LONDON (Reuters) - Manchester United will bid farewell to their fans when they play Hull City in their final Premier League home match of the season at Old Trafford on Tuesday in circumstances virtually unimaginable when Alex Ferguson retired a year ago.
On May 12 last year, Ferguson took charge of his final home match after 26 years at the helm with a 13th title under his stewardship already assured.
Amid scenes of celebration, a 2-1 win over Swansea City provided a fitting finale to his tenure with the Scot imploring fans to "get behind our new manager" David Moyes.
One year on, the title has gone, Moyes has gone and United are scrabbling for points against a Hull City side managed by former Red Devils skipper Steve Bruce, who has taken Hull to the FA Cup final for the first time in club history.
United, now under interim manager Ryan Giggs, can no longer finish higher than sixth and even victories in their last two matches may not be enough to achieve that should Tottenham Hotspur pick up a point against Aston Villa on Sunday.
A seventh-place finish will mean United, who end their campaign at Southampton on Sunday, will miss out on European soccer next season for the first time since 1990.
Veteran French fullback Patrice Evra, who is 33 next week and out of contract this summer, described United's season as a "nightmare" after Saturday's 1-0 home defeat to Sunderland and said the side deserved all the criticism being aimed at them.
"We have been really poor," the former France international told reporters.
"We deserve all the criticism. We have not played well enough. We have lost some stupid games.
"When we are on the pitch, we try to win every game but it's been so painful this season, it's been a nightmare. When I look at the table, I just feel a big frustration. This year is a season I want to forget really quickly."
Saturday's defeat was their seventh at home in the league as Sunderland became the latest side to end a long wait for victory at Old Trafford.
Their last win there came in 1968 and they followed Everton, Newcastle United and West Bromwich Albion, who also won there for the first time in decades, as well as Swansea City, who won there for the first time ever in the FA Cup in January.

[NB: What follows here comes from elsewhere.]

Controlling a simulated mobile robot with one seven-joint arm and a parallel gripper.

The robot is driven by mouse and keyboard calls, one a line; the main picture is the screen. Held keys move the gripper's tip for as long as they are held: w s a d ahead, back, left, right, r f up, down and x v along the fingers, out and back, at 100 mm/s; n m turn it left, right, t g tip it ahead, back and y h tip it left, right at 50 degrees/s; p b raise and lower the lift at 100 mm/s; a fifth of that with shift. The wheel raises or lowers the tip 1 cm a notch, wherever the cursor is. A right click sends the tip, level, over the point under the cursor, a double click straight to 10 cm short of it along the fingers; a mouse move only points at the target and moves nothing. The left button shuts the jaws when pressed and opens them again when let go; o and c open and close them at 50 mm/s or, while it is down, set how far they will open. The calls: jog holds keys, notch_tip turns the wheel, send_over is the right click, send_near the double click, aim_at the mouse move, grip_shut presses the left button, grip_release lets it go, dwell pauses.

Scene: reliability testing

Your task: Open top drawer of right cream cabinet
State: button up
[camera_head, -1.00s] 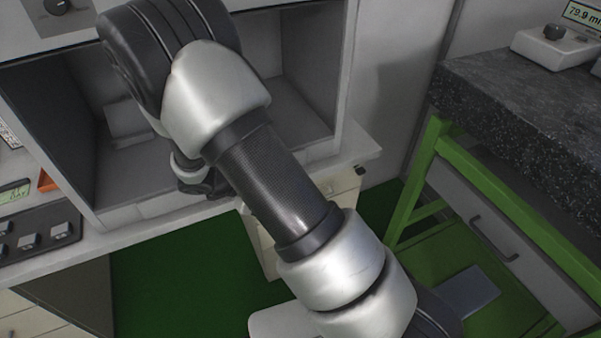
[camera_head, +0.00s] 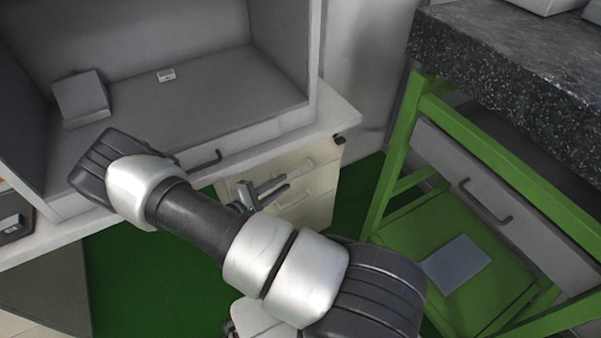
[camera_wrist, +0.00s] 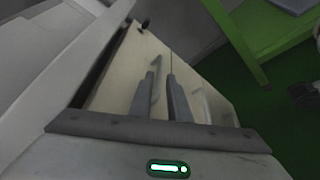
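The cream cabinet (camera_head: 318,203) stands under the white bench at its right end. Its top drawer (camera_head: 322,158) looks closed and has a pale bar handle (camera_head: 296,166). That handle also shows in the wrist view (camera_wrist: 157,78), close to the left finger and partly overlapped by the fingers. My gripper (camera_head: 288,182) is in front of the upper drawers, with its two fingers pointing at the cabinet. The fingers are apart with a narrow gap, also in the wrist view (camera_wrist: 160,75). I cannot tell whether they touch the handle.
The white bench top (camera_head: 335,118) overhangs the cabinet. A lower drawer handle (camera_head: 297,200) sits below the top one. A green-framed table (camera_head: 395,160) with a dark stone top and a grey drawer stands at right. Green floor (camera_head: 130,280) is clear at lower left.

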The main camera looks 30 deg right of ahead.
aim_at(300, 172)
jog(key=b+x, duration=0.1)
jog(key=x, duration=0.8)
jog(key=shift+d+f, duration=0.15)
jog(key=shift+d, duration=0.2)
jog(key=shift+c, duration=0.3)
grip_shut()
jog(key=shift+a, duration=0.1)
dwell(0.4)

If Hull win on Tuesday, they can add their name to that list.
In 10 league meetings at Old Trafford, they have lost nine times and drawn once, a Second Division encounter in 1923-24, and their only win at Old Trafford was in an FA Cup third round tie in 1952.
Hull have enjoyed a comfortable first season back in the top flight and secured an FA Cup final date against Arsenal on May 17, while United have lurched from one crisis to another since Ferguson's retirement up to Moyes's sacking on April 22.
Evra continued: "I think there has been a lack of confidence. Sir Alex Ferguson was the heart of Manchester United. He is a legend and he cannot be replaced so quickly.
"We knew it would be difficult but not this difficult. We can do much better than we have done - maybe not win the league but at least qualify for the Champions League with the players we have."
It has been widely reported in the British media that Dutchman Louis van Gaal will be appointed United's new manager, but whether Evra is still at the club playing under whoever is in charge next season remains unclear.
He continued: "I'll decide in two weeks about what I am going to do. There have been a lot of rumors, but I have not decided anything yet. My agent will have a meeting with Manchester and we will see.
"I will tell you if I am staying or leaving this club at the end of the season."